For some time I had been helping ex-Christians – both born Jews and converts with what I call, “Frame of reference issues.” That is, the Christian culture is very different from the Jewish culture and many ex-Christians have a hard time understanding what is different about the way they talk or the way they understand God. Working through these frame of reference issues helps them better assimilate into the Jewish community and to become fully accepted members of the community.

Yehudit and I talked about some things she could do to address her “problem”. She also asked me for a substitute for the New Testament. Unlike the Tanach, the majority of the New Testament is about how to live one’s life (as a good Christian). I recommended Yehudit begin learning Pirkei Avot (sayings of the Fathers). Yehudit liked that idea and began to study Pirkei Avot every evening.

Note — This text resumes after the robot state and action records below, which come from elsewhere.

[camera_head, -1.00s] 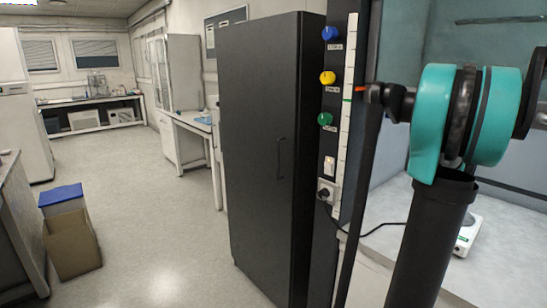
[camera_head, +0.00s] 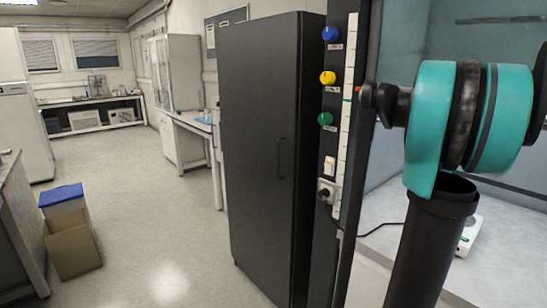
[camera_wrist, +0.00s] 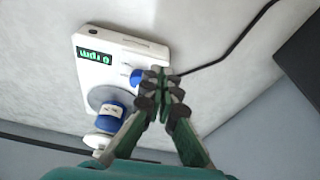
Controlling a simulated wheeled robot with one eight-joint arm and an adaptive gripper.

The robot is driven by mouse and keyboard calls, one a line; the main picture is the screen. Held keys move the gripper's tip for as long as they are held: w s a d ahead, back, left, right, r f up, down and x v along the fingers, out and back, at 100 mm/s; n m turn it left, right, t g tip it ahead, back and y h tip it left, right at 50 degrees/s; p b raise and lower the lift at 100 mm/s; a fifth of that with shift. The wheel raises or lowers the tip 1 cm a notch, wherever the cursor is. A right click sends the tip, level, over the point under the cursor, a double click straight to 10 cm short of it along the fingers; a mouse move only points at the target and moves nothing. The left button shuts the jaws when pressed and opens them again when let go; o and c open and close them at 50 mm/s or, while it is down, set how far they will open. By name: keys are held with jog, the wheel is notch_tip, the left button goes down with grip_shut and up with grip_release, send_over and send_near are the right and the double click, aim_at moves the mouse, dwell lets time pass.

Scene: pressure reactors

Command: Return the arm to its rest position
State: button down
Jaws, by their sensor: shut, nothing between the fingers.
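My gripper (camera_wrist: 162,88) shows in the wrist view with its fingers together and nothing between them. In the head view my teal and black arm stands at the right, in front of the hood, and the fingertips cannot be made out there. Behind the gripper in the wrist view is a white stirrer (camera_wrist: 122,55) with a green display reading 0 rpm. A blue-capped bottle (camera_wrist: 112,117) stands on its round plate. A blue knob on the stirrer is partly covered by the fingertips, and whether they touch cannot be told.
The stirrer also shows in the head view (camera_head: 468,238), partly behind my arm. A hood post with blue, yellow and green knobs (camera_head: 327,78) is close to my arm. A tall black cabinet (camera_head: 262,150) stands left of it. A black cable (camera_wrist: 225,52) crosses the hood's worktop.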

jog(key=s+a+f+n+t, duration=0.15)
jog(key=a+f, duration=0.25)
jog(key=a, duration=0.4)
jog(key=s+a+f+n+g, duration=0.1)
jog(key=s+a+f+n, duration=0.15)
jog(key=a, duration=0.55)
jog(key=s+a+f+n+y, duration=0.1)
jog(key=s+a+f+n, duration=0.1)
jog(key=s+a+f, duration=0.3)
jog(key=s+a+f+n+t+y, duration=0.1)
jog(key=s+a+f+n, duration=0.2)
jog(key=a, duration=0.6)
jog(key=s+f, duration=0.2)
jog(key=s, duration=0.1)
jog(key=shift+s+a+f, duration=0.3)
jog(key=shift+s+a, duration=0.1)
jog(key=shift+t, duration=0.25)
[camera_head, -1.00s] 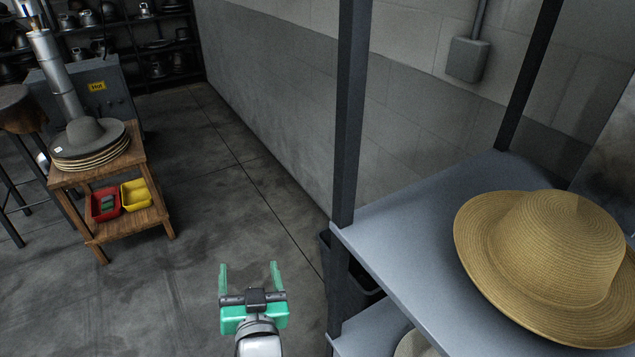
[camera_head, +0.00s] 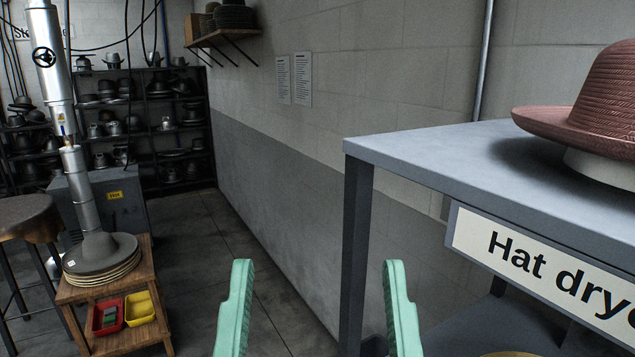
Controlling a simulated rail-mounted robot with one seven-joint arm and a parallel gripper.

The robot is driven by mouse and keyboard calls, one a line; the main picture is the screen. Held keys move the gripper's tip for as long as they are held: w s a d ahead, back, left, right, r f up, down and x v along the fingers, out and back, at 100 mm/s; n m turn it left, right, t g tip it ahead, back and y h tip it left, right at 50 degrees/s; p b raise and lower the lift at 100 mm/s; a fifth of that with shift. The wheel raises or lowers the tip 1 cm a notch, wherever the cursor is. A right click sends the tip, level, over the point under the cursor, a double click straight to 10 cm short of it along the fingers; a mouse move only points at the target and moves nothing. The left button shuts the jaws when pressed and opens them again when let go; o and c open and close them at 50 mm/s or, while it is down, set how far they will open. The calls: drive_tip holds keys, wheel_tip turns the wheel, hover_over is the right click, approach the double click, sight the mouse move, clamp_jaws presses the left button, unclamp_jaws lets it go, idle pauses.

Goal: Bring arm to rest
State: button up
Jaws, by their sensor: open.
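My gripper (camera_head: 318,310) shows at the bottom centre as two green fingers standing upright and wide apart. It is open and nothing is between the fingers. The rest of my arm is below the picture. The fingers appear in front of the floor and the left leg of the grey shelf rack (camera_head: 357,255).
A pink hat (camera_head: 590,95) sits on the rack's top, above a "Hat dry..." sign (camera_head: 540,262). A straw hat (camera_head: 510,354) barely shows below. Floor (camera_head: 200,235) between is clear.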

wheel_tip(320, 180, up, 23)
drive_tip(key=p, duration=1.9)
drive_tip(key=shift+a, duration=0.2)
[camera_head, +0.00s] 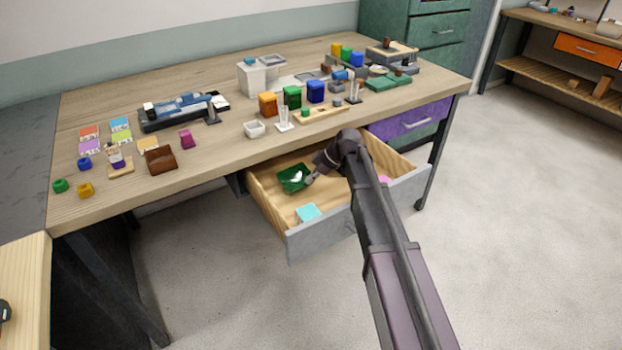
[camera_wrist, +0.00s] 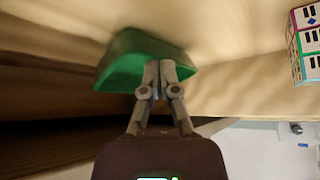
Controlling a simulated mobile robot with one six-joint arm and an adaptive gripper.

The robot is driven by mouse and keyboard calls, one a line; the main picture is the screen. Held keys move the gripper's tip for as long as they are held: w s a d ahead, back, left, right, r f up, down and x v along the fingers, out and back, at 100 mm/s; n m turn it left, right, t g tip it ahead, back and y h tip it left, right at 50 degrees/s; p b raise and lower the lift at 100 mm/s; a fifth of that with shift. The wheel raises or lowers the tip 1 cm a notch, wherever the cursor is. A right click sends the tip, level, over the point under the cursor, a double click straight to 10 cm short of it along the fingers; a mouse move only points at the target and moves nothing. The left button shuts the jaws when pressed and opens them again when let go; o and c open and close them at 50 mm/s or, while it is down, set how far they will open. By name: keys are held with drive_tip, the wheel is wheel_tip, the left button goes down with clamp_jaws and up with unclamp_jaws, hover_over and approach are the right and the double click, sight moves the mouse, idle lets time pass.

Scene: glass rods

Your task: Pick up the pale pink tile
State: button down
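A pink patch (camera_head: 384,180), partly hidden behind my arm, shows in the right part of the open drawer; it may be the pale pink tile, but its shape is unclear. My gripper (camera_head: 311,179) is low at the drawer, at the right end of a green scoop-like dish (camera_head: 294,178). In the wrist view my fingers (camera_wrist: 158,68) are close together over the near end of this green dish (camera_wrist: 128,73). They look shut on it, though the contact itself is hidden.
The drawer (camera_head: 320,236) stands open under the table; a cyan tile (camera_head: 308,213) lies at its front left. Patterned blocks (camera_wrist: 307,42) show at the right of the wrist view. The tabletop (camera_head: 215,155) above carries many small objects. My arm covers part of the drawer.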

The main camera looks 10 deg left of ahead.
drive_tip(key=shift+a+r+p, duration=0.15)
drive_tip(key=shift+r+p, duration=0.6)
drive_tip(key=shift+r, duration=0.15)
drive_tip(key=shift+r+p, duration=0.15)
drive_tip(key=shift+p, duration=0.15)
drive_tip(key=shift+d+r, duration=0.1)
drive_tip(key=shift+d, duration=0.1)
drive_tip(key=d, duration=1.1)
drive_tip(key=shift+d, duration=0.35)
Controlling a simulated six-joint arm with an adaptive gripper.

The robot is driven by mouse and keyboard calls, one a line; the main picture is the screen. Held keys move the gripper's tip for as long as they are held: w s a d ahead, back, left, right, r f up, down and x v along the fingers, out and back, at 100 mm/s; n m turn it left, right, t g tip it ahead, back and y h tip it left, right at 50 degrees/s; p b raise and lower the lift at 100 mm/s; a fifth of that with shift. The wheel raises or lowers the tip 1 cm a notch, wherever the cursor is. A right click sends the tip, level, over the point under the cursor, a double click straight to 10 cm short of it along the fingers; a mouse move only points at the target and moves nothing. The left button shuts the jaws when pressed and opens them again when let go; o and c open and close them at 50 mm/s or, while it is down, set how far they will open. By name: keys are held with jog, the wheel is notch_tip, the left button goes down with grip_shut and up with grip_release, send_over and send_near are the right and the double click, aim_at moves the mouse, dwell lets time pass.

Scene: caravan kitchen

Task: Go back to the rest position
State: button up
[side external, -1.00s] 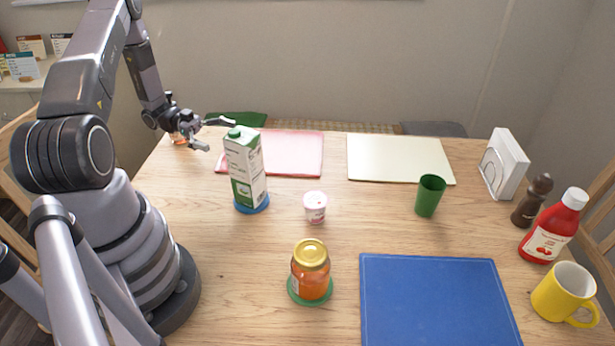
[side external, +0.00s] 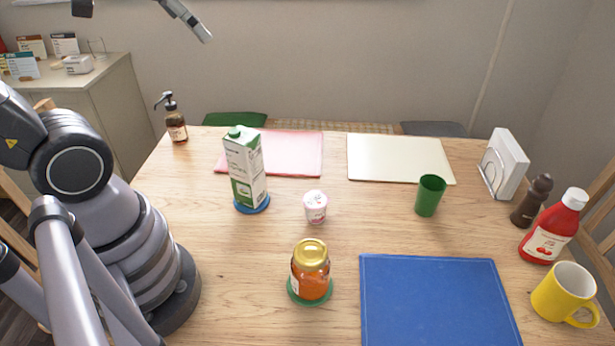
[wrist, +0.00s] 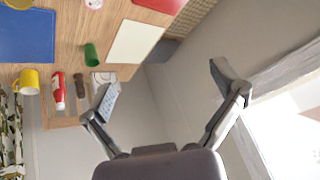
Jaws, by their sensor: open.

Several months had passed since Yehudit and I had been in contact and I decided to write to her and let her know that my family and I were moving to Israel in a few months. I wanted to assure her that although I would be halfway around the world, with the internet I was only an email away. A few days later I received an email from Yehudit’s niece informing me that Yehudit had passed away.

I couldn’t believe my eyes! Yehudit was gone? At first I was very upset, and then I realized what an amazing thing I had been a part of. Yehudit had spent almost half her life devoted to a foreign religion – one that she was not created to be a part of. One thoughtless comment about the holocaust had prompted her to call me which had resulted in her returning to Judaism. Now, when she stood before the heavenly throne she would be able stand before God as a Jewish person who had found her way home. Instead of being upset, I was thankful for having been able to be a part of such an amazing woman’s journey.